Problem to work on -
Please restate, exactly as written, the lines running from the beginning of the material through the line that has "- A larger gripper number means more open" in it.

Supplied data -
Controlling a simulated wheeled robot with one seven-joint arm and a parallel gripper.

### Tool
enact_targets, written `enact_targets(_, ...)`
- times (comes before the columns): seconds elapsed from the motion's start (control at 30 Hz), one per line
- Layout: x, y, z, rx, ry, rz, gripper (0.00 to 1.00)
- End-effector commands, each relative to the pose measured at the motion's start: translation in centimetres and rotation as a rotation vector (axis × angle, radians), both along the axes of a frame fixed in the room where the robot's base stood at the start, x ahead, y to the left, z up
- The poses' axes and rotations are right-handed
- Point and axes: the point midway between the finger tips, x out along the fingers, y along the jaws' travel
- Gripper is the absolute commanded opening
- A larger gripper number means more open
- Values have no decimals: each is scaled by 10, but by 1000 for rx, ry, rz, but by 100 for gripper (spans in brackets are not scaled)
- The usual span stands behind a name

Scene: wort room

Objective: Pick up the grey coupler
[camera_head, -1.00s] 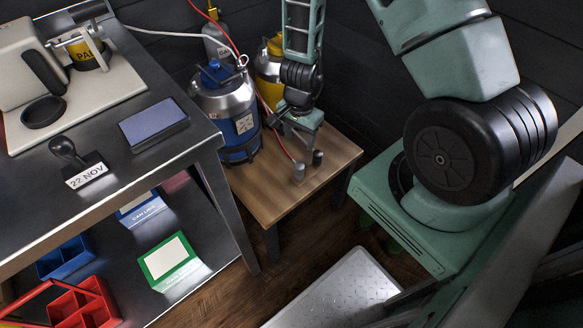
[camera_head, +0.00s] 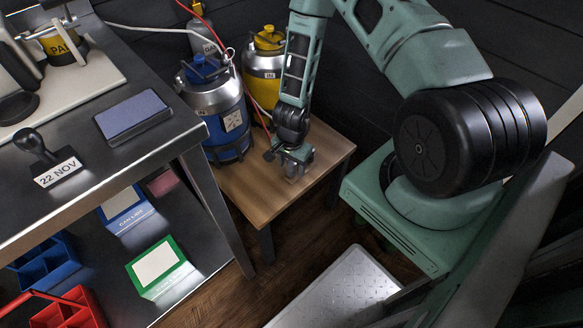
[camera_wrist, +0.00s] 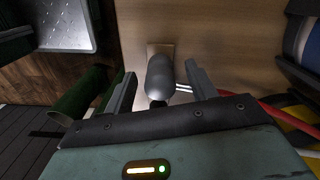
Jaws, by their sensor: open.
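The grey coupler (camera_wrist: 160,74) is a rounded grey piece at the small wooden table (camera_wrist: 225,35), seen from above in the wrist view. My gripper (camera_wrist: 162,82) is open, with one finger on each side of the coupler and a visible gap on both sides. The coupler's lower end is hidden by my gripper's body. In the head view my gripper (camera_head: 289,170) is low over the wooden table (camera_head: 250,200), and it mostly hides the coupler there.
A blue-banded metal keg (camera_head: 217,115) and a yellow-banded keg (camera_head: 263,65) stand close behind my gripper. A red hose (camera_wrist: 275,117) runs beside it. A steel bench (camera_head: 90,165) is at the left. A metal step (camera_head: 335,290) is in front.

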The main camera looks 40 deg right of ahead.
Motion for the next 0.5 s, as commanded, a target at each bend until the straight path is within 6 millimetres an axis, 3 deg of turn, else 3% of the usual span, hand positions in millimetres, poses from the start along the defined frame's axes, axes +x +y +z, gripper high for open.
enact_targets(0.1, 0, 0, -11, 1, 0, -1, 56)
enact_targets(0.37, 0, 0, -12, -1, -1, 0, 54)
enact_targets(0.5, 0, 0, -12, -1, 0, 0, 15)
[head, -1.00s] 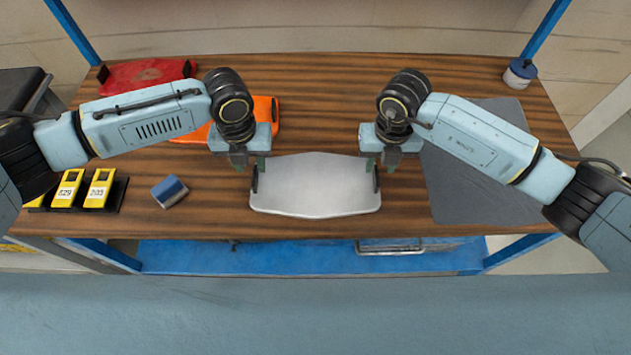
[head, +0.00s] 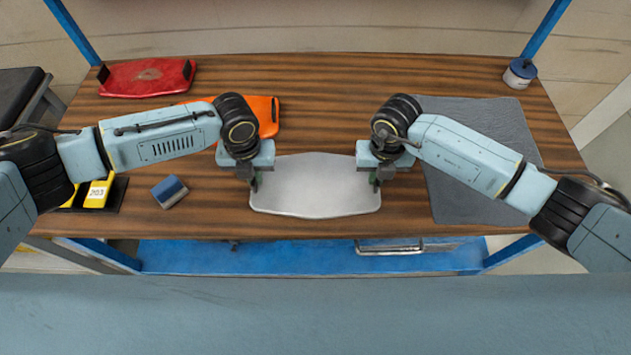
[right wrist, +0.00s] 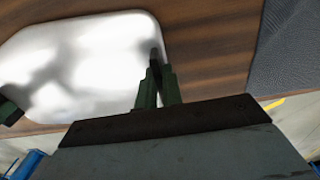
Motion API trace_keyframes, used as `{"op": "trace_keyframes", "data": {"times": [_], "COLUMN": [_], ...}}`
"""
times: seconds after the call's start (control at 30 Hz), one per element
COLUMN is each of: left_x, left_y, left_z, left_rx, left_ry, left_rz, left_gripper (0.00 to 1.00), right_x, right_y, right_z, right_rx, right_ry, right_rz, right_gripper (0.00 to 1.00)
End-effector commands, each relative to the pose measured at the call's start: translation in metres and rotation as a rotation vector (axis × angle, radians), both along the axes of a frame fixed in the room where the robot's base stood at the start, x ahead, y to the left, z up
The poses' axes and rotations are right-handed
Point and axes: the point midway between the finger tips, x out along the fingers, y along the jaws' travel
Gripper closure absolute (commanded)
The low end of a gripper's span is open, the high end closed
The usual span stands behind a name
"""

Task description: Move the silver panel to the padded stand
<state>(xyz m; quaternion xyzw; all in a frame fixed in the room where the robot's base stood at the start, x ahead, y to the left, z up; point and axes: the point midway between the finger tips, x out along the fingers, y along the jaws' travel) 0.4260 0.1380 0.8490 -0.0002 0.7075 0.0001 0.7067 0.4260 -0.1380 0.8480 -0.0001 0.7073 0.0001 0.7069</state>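The silver panel (head: 315,190) lies flat on the wooden table, near its front edge. It has a dark upright handle at each end; the right handle (right wrist: 156,52) shows in the right wrist view. My left gripper (head: 255,182) is down at the left handle and my right gripper (head: 376,181) is at the right handle. In the right wrist view, the green fingers (right wrist: 158,86) of my right gripper sit close together at the handle. Whether either gripper is closed is unclear. A black-topped stand (head: 20,92) at the far left may be the padded stand.
A red panel (head: 147,78) and an orange panel (head: 266,113) lie at the back left. A blue-grey block (head: 169,191) and yellow devices (head: 98,192) are front left. A grey mat (head: 480,150) lies on the right, a round tin (head: 520,73) behind it.

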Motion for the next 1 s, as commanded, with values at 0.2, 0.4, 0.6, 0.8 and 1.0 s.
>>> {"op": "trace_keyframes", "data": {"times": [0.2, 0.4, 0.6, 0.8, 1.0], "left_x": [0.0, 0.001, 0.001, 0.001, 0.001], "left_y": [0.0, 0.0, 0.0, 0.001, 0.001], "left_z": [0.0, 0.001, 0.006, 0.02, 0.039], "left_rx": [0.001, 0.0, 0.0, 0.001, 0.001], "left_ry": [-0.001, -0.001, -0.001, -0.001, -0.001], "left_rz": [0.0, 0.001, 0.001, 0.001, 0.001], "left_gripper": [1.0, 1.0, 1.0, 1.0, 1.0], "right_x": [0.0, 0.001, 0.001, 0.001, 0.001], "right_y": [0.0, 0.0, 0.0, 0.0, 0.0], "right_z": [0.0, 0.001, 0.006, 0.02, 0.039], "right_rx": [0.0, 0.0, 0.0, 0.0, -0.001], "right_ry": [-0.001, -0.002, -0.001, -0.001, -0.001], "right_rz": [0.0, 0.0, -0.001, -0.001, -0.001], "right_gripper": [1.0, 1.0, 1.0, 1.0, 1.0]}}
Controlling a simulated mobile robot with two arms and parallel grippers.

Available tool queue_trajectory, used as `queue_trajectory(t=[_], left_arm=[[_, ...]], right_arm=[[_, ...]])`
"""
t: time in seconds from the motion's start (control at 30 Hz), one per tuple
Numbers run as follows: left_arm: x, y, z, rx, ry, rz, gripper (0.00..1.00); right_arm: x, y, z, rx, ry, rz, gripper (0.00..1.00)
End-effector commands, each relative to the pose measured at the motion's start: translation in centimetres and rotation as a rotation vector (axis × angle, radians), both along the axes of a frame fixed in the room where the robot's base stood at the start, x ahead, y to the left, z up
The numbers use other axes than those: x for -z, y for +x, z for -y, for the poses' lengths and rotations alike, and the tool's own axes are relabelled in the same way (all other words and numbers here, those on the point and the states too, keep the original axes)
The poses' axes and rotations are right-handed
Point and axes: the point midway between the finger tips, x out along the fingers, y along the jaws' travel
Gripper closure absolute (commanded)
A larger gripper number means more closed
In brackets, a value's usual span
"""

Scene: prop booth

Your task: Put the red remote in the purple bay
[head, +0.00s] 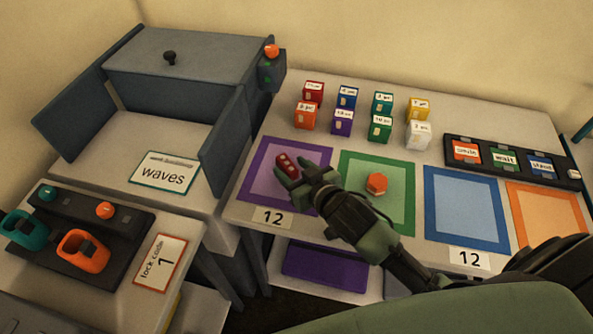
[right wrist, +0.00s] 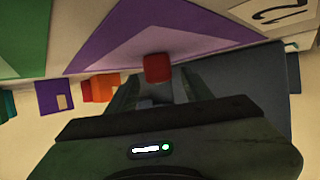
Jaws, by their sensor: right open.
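The red remote (head: 286,164) has light buttons and shows over the purple bay (head: 252,168), a purple-framed square at the left of the table. In the right wrist view the remote's red end (right wrist: 157,68) shows between the finger ends, with the bay's purple border (right wrist: 118,35) behind it. My right gripper (head: 292,174) is open, with its fingers on either side of the remote. Whether the remote rests on the bay's surface is hard to tell. My left gripper is out of view.
A green bay (head: 405,210) holding an orange hexagonal piece (head: 376,183), a blue bay (head: 433,205) and an orange bay (head: 522,215) lie to the right. Several small boxes (head: 342,121) stand behind. A grey cabinet (head: 185,55) stands at left. A purple panel (head: 325,266) lies below the table.

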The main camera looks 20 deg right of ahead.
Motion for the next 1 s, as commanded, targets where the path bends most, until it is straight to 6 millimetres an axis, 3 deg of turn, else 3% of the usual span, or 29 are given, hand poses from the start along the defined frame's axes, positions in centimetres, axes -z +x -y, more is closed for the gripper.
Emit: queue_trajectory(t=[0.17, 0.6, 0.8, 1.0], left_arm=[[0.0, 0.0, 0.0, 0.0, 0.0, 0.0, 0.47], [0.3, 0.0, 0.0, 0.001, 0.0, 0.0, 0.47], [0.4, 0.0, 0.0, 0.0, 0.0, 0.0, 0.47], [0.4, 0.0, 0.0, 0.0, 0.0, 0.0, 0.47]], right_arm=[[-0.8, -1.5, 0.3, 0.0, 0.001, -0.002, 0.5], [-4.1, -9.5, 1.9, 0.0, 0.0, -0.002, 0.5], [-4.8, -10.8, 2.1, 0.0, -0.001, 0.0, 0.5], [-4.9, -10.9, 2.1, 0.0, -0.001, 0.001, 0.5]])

The answer -
Controlling a simulated wheeled robot with one seven-joint arm and a parallel gripper.

### Tool
enact_targets, written `enact_targets(_, ...)`
- times (comes before the columns): seconds elapsed from the motion's start (control at 30 Hz), one per line
- Layout: x, y, z, rx, ry, rz, gripper (0.00 to 1.00)
- End-effector commands, each relative to the pose measured at the motion's start: translation in centimetres and rotation as a rotation vector (axis × angle, radians), both along the axes of a frame fixed in the room where the robot's base stood at the start, x ahead, y to the left, z up
- The poses' axes and rotations are right-handed
- Point and axes: the point midway between the finger tips, x out along the fingers, y along the jaws' travel
- Gripper is the absolute commanded opening
- A larger gripper number means more open

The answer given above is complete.